An ideal gas is found to obey and additional law `VP^2` = constant. The gas is initially at temperature T and volume V . When it expands to a volume 2 V , the temperature becomes

To solve the problem, we will use the relationship given for the ideal gas and the additional law \( VP^2 = \text{constant} \). ### Step-by-step Solution: 1. **Understanding the Given Law**: We know that \( VP^2 = k \) (where \( k \) is a constant). This means that for any state of the gas, the product of volume \( V \) and the square of pressure \( P \) remains constant. 2. **Initial Conditions**: Let the initial volume be \( V_1 = V \), the initial temperature be \( T_1 = T \), and the initial pressure be \( P_1 \). 3. **Final Conditions**: When the gas expands to a volume \( V_2 = 2V \), we need to find the final temperature \( T_2 \) and the final pressure \( P_2 \). 4. **Using Ideal Gas Law**: The ideal gas law states that \( PV = nRT \).
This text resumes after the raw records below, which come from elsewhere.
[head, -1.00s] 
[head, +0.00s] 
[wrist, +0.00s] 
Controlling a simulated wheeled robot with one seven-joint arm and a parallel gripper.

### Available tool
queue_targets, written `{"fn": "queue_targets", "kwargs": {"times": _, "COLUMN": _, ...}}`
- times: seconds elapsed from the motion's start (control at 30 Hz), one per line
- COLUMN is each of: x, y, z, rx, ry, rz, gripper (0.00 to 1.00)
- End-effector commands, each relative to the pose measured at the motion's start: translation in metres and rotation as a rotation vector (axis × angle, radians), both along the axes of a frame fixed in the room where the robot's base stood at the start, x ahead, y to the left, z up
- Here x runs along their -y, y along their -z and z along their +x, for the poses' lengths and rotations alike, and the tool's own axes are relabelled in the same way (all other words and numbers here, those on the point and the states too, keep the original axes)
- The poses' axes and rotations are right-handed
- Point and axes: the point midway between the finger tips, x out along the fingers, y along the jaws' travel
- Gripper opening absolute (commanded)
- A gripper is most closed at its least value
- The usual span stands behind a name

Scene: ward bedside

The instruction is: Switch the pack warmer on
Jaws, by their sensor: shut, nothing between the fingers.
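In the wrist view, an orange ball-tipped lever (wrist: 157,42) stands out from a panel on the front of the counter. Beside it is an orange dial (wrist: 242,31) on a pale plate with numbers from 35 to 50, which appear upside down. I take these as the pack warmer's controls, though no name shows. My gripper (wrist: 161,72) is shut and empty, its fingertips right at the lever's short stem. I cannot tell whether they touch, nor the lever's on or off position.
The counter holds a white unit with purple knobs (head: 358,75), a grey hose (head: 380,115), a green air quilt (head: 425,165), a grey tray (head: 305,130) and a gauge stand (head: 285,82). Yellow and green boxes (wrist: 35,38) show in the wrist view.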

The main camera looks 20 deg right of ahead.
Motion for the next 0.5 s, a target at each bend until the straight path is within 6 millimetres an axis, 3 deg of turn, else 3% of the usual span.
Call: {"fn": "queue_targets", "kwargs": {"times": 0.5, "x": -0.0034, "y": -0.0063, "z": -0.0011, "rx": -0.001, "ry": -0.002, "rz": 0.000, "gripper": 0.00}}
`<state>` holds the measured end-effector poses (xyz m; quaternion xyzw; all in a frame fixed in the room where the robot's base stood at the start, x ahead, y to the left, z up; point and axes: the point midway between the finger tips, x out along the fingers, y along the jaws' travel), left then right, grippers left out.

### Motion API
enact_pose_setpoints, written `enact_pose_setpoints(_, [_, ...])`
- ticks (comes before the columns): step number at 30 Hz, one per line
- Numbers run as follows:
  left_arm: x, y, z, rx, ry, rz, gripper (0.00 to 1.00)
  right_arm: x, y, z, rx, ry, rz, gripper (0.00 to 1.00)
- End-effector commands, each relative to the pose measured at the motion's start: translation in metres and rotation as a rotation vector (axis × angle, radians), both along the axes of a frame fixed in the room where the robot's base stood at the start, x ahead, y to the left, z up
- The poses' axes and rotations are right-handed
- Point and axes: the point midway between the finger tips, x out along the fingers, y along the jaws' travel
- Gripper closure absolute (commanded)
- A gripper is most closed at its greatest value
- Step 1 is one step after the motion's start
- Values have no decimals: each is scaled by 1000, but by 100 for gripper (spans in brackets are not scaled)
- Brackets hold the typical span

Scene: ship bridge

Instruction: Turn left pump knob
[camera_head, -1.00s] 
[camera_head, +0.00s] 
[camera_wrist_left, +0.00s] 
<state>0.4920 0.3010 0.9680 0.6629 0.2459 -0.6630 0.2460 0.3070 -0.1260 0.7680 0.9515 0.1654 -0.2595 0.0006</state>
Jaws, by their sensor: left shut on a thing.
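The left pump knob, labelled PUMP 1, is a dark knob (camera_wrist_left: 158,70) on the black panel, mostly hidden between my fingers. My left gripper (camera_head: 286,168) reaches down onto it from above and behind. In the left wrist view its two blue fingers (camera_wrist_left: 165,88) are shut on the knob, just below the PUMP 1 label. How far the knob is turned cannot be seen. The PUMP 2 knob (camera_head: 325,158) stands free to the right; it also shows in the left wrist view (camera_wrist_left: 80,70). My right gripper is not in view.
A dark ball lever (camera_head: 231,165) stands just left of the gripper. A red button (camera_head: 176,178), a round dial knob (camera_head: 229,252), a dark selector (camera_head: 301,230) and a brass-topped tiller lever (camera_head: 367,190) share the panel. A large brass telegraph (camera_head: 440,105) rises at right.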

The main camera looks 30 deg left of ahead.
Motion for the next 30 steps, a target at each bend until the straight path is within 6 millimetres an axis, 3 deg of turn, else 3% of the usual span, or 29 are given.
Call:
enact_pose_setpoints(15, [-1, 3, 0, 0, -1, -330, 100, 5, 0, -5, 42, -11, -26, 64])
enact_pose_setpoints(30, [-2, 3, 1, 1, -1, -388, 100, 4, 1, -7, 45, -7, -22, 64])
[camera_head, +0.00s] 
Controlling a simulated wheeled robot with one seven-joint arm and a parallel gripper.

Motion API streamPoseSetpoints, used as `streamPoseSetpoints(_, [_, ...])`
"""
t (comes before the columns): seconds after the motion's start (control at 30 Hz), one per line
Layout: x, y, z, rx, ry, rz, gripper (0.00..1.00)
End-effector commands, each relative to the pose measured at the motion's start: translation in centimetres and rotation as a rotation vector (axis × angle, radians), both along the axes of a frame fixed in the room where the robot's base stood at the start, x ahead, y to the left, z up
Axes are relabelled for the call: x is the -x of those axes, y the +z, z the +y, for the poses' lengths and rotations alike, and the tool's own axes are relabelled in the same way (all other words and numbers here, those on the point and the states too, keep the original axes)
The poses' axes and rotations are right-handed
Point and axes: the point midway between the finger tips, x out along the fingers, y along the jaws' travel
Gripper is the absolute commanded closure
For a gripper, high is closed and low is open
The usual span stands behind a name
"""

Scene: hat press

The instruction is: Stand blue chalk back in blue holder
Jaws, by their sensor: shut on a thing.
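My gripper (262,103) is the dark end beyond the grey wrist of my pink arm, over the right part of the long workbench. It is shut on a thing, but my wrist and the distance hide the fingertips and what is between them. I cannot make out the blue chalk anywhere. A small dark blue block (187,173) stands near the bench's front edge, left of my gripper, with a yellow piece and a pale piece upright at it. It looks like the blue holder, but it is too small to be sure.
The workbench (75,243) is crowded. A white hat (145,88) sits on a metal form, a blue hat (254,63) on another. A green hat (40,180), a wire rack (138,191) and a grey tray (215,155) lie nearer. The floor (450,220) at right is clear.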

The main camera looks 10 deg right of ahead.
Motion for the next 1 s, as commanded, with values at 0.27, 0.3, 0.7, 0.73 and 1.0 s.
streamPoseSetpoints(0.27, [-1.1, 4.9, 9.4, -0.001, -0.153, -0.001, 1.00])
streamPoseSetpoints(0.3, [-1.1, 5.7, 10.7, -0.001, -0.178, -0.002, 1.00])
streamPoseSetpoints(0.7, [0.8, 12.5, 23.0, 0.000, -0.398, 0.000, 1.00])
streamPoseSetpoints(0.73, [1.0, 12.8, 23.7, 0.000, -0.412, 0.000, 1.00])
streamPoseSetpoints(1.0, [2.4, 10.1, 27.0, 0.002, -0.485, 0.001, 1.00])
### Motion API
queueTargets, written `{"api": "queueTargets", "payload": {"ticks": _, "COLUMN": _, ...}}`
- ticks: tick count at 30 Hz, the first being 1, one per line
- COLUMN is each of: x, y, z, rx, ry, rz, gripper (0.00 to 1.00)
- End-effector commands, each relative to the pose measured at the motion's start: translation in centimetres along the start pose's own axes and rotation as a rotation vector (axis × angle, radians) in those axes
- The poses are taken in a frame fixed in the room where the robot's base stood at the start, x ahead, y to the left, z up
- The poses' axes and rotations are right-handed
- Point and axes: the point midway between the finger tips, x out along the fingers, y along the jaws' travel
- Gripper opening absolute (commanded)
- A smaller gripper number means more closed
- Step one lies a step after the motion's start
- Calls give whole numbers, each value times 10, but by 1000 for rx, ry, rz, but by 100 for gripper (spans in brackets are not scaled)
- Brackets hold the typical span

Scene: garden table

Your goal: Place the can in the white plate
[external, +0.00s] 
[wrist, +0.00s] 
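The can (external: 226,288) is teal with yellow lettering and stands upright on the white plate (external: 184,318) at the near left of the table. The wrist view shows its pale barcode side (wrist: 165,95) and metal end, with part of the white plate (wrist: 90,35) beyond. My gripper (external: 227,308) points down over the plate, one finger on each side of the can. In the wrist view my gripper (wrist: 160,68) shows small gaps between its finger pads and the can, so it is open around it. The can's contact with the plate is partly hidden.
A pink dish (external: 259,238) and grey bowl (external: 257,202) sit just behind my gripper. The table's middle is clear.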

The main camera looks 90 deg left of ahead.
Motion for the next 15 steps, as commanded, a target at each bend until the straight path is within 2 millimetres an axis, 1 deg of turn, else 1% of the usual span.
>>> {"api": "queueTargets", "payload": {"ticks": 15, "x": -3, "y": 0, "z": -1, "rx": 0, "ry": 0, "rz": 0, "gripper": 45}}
Rearranging gives us \( P = \frac{nRT}{V} \). 5. **Substituting Pressure in the Given Law**: Substitute \( P \) into the equation \( VP^2 = k \): \[ V \left(\frac{nRT}{V}\right)^2 = k \] Simplifying this gives: \[ V \cdot \frac{n^2R^2T^2}{V^2} = k \implies \frac{n^2R^2T^2}{V} = k \] This indicates that \( \frac{T^2}{V} \) is constant. 6. **Setting up the Ratio**: From the above, we can say: \[ \frac{T_1^2}{V_1} = \frac{T_2^2}{V_2} \] 7. **Substituting Known Values**: Substitute \( T_1 = T \), \( V_1 = V \), \( V_2 = 2V \): \[ \frac{T^2}{V} = \frac{T_2^2}{2V} \] 8. **Cross-multiplying**: Cross-multiplying gives: \[ 2T^2 = T_2^2 \] 9. **Solving for Final Temperature**: Taking the square root of both sides: \[ T_2 = \sqrt{2}T \] ### Final Answer: The final temperature when the gas expands to a volume of \( 2V \) is: \[ T_2 = \sqrt{2}T \]